Parents want their teens to be readers because they know that literacy in general is necessary to survival and that it’s a helpful skill for education and for life. If they aren’t buying my explanations about the different types of literacies, and are still hesitant about comics I go to the nuclear option. Here’s one of the Great Secrets of Reading Passed on by Generations of Librarians and Teachers: letting teens (or anyone) read what they are interested in makes them readers. That’s it.
If they are looking for great books about a Muslim girl in a predominantly non-Muslim country they might read Does My Head Look Big in This? by Randa Abdel-Fattah or Ms. Marvel. If they are interested in reading about Spiderman or Batman, they are going to read about them. Then they are going to read more volumes and probably then they will need new comics and maybe a friend or librarian will recommend another comic or book to them that has a similar feel. This–if all goes well–will happen again and again until voila! They are readers!

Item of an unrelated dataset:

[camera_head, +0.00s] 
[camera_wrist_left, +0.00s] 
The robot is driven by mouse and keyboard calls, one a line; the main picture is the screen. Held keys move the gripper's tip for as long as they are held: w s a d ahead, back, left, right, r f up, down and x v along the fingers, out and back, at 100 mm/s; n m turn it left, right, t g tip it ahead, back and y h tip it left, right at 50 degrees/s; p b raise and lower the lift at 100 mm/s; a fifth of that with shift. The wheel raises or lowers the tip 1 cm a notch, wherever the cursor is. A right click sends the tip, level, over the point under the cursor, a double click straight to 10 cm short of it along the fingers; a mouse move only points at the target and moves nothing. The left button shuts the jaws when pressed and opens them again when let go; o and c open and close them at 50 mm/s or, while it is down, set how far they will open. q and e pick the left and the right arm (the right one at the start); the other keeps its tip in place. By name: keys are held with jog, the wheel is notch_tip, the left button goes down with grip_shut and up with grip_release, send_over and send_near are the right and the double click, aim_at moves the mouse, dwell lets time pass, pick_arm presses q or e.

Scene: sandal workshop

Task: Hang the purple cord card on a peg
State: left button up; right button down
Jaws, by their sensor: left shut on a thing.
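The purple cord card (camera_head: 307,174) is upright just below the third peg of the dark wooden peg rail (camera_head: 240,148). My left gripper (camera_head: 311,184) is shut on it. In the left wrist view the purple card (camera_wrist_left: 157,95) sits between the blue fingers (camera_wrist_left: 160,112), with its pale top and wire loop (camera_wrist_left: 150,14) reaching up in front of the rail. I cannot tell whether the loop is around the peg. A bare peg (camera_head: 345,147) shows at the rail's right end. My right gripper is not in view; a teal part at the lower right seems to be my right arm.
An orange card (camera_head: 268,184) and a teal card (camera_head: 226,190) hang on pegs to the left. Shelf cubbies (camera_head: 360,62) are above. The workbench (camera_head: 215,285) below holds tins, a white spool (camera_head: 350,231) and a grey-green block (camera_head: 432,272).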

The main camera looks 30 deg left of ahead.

Letting teens choose their own reading material-whether it be the parent-approved, classic novels like Crime and Punishment, or Thor: Goddess of Thunder or the Guinness Book of World Records–allows them to take ownership of reading. Maybe they do like to read because now they know what they like. Readers are much more likely to try more challenging or different books if they already know that they like that subject or genre.
So let your kids read comics! While they may not have the word count of “regular books,” they are still a great way to share stories. Sharing stories that teach us empathy and understanding is a lot of what our culture is about. Comics are just another way to do that.